Another one of my broken windows is a script I have that runs at boot to detect Linux virtual machines that have the VMware tools installed, but not properly configured (like after a kernel upgrade). The script fixes the configuration and then reboots the VM. In a couple of situations my script gets into a loop, rebooting the VM continuously, and the sysadmin has to intervene. Usually the intervention is to comment out the script, which just adds to the problem.
We know exactly how to fix these problems. We just haven’t done it yet. Now I even I find myself justifying more bad design and carelessness, saying “we’ll fix it later” and “it’s a mess, just do whatever.” Would I say these things if the problems were cleaned up? Heck no! So tomorrow I’m going to invest some time in my team’s future, fixing broken windows and raising the bar back to where it should be.
If you’re curious, the original “Broken Window Theory” is up on Wikipedia.
My backup scheme is a major broken window for me. I’m actually embarrassed by it, but I’m slow to fix it because I can’t get the time to properly fix it in one day which I need to do otherwise we have no backup system.
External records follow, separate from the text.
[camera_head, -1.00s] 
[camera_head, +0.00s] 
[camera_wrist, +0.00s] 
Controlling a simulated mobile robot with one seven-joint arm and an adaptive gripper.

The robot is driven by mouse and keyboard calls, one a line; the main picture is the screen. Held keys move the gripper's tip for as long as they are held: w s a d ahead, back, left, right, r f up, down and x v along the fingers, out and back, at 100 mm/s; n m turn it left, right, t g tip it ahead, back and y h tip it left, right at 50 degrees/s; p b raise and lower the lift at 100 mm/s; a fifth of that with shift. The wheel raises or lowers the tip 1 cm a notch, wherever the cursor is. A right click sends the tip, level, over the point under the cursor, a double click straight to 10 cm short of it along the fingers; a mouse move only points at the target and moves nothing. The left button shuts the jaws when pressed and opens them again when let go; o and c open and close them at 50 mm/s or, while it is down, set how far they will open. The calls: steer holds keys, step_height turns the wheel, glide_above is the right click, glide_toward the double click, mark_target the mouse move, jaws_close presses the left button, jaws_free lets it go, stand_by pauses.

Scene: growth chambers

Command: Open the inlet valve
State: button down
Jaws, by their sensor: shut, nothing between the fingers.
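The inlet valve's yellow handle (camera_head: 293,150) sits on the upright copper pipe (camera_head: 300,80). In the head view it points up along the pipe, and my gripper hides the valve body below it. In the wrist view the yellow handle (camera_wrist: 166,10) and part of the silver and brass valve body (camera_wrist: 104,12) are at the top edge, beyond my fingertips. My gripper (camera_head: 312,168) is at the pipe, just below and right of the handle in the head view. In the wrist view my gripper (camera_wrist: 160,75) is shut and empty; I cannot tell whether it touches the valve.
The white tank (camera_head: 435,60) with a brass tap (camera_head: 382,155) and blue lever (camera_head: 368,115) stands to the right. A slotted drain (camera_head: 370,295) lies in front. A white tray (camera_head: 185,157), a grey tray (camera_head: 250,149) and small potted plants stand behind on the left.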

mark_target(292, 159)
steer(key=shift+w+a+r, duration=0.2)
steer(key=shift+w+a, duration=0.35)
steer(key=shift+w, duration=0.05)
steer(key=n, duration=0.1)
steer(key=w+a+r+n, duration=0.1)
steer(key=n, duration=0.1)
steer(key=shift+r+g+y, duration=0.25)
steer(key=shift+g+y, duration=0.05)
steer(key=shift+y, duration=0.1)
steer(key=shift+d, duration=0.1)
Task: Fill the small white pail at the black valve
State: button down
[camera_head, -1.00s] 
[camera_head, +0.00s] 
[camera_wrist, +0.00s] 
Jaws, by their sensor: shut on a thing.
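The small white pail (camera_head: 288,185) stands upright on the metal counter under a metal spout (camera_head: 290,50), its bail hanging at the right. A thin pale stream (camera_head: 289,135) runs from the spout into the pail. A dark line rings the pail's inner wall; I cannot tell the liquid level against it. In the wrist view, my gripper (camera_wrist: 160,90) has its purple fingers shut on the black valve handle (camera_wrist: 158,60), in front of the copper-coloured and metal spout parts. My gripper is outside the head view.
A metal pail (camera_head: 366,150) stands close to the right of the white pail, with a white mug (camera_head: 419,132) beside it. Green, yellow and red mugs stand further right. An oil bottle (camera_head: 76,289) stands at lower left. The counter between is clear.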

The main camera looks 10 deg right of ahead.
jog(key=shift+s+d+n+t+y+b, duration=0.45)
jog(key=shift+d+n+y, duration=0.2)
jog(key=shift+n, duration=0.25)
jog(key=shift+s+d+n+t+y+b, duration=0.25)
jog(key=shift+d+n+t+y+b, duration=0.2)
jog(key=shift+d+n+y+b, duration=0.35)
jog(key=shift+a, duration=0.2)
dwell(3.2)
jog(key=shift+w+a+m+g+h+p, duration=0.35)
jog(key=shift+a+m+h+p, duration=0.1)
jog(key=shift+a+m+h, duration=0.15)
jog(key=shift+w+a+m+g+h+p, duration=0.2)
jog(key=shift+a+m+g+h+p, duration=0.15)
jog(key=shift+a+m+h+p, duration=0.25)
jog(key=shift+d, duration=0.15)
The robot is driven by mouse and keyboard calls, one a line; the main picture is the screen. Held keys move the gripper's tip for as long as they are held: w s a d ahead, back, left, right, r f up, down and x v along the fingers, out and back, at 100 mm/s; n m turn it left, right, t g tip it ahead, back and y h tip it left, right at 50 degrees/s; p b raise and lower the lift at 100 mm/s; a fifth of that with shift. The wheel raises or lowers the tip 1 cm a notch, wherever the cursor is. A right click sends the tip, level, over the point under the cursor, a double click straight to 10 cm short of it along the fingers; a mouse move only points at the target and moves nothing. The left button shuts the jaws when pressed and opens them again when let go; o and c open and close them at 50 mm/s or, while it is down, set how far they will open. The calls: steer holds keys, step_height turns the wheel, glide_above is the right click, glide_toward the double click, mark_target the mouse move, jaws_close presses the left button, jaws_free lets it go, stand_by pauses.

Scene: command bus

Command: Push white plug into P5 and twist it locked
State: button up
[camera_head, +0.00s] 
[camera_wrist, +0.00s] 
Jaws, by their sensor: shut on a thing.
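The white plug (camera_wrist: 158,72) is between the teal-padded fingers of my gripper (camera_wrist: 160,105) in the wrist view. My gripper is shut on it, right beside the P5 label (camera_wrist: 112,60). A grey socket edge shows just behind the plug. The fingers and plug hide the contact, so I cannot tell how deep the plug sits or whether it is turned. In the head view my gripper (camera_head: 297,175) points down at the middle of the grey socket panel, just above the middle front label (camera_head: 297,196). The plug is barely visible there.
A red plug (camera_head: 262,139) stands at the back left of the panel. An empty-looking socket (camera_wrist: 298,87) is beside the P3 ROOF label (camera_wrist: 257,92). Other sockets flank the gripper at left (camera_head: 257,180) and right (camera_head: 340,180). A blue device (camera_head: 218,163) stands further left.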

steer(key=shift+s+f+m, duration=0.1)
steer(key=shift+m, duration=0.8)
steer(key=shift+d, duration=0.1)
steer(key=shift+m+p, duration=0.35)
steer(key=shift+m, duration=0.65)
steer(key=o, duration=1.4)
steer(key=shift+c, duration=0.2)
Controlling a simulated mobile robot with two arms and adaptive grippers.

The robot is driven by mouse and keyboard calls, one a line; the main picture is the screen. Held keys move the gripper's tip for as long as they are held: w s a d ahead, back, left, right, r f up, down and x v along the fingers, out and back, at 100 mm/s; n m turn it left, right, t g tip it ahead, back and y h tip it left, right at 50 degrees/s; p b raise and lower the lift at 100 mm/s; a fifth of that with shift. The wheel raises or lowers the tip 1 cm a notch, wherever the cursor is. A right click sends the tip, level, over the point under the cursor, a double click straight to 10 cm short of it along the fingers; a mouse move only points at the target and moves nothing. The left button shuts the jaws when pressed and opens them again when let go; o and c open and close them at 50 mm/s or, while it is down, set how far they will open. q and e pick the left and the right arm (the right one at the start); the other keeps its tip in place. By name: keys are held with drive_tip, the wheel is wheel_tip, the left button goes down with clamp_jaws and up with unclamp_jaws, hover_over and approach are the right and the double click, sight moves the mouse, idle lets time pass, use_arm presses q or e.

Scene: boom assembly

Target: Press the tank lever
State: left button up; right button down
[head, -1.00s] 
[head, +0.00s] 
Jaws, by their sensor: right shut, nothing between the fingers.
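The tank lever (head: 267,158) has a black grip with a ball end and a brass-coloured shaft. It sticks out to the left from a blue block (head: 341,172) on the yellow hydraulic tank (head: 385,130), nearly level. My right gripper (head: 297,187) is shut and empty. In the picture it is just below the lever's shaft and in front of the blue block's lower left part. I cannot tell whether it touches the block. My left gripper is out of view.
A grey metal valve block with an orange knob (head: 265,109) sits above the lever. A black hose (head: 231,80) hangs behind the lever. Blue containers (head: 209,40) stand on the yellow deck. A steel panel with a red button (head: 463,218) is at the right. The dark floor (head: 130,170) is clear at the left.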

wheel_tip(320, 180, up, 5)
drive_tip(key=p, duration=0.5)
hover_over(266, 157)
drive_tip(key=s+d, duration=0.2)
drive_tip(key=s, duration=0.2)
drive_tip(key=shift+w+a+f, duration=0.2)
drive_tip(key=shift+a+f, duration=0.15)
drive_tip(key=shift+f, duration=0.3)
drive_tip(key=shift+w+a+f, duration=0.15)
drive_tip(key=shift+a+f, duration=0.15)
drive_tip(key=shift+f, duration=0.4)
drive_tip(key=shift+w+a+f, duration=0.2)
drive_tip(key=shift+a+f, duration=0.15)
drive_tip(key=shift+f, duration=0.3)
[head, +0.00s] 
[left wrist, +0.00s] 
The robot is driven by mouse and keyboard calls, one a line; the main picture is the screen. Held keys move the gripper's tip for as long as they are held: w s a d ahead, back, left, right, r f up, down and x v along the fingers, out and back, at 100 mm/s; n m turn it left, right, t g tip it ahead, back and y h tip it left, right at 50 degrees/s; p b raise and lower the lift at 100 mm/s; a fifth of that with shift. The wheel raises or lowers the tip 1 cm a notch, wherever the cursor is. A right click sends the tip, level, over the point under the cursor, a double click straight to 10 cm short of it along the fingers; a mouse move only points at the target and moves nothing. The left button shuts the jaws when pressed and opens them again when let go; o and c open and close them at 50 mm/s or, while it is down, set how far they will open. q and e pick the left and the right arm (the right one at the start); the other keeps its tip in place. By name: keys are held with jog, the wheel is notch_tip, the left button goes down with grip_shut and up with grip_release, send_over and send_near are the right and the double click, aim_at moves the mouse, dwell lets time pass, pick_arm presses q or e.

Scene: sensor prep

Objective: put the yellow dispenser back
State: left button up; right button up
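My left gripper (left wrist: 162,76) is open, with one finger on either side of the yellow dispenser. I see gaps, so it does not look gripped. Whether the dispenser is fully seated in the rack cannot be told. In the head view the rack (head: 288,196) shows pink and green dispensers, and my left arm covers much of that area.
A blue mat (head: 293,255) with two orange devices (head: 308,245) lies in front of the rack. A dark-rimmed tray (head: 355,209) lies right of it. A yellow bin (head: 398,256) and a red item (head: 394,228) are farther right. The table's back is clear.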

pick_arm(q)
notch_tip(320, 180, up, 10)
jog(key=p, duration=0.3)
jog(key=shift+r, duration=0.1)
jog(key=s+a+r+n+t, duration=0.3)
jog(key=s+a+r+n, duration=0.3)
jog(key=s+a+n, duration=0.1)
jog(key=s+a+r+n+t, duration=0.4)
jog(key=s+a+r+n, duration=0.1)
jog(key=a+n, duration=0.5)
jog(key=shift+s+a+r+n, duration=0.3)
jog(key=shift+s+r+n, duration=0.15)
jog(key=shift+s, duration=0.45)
It’s horribly inefficient and has been outgrown from when I initially built it. It’s a leap of faith I just need to take and get it fixed, it’s too important.
Yeah, backup systems are often like that, with people unwilling to take a multi-day outage to fix them, asking “what if something happens that night?” But what if the problems don’t get fixed? That’s why I like to rebuild the system on other hardware in parallel if I can (like if I get a new tape library). Not always an option, when it is it is nice.